> _TASK STATEMENT_: The line containing "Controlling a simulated" marks the end: extract everything from the first line of the data through that line, exactly, with no pictures.
>> begin PROVIDED MATERIAL
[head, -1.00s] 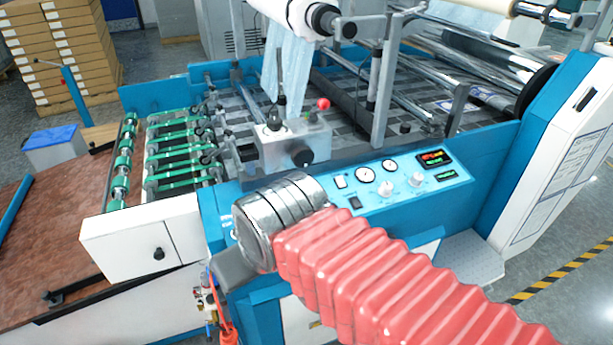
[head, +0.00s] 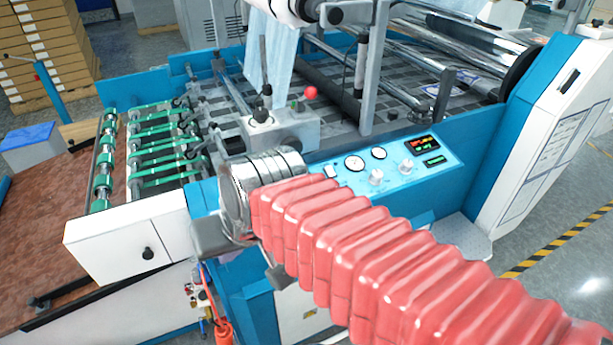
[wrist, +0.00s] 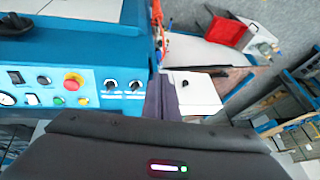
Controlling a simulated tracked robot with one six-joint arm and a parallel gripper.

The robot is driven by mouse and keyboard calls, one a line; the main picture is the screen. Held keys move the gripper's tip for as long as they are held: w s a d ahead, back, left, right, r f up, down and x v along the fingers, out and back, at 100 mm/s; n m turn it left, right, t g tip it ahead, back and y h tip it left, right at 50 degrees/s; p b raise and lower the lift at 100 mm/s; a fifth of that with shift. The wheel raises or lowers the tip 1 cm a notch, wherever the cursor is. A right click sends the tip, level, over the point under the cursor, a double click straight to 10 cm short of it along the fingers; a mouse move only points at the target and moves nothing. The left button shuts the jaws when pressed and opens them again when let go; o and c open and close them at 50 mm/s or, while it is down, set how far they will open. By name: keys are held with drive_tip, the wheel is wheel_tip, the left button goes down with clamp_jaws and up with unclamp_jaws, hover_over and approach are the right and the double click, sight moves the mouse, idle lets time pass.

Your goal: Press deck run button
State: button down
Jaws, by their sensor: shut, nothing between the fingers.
>> end PROVIDED MATERIAL
> _COMPLETE OUTPUT_:
[head, -1.00s] 
[head, +0.00s] 
[wrist, +0.00s] 
Controlling a simulated tracked robot with one six-joint arm and a parallel gripper.

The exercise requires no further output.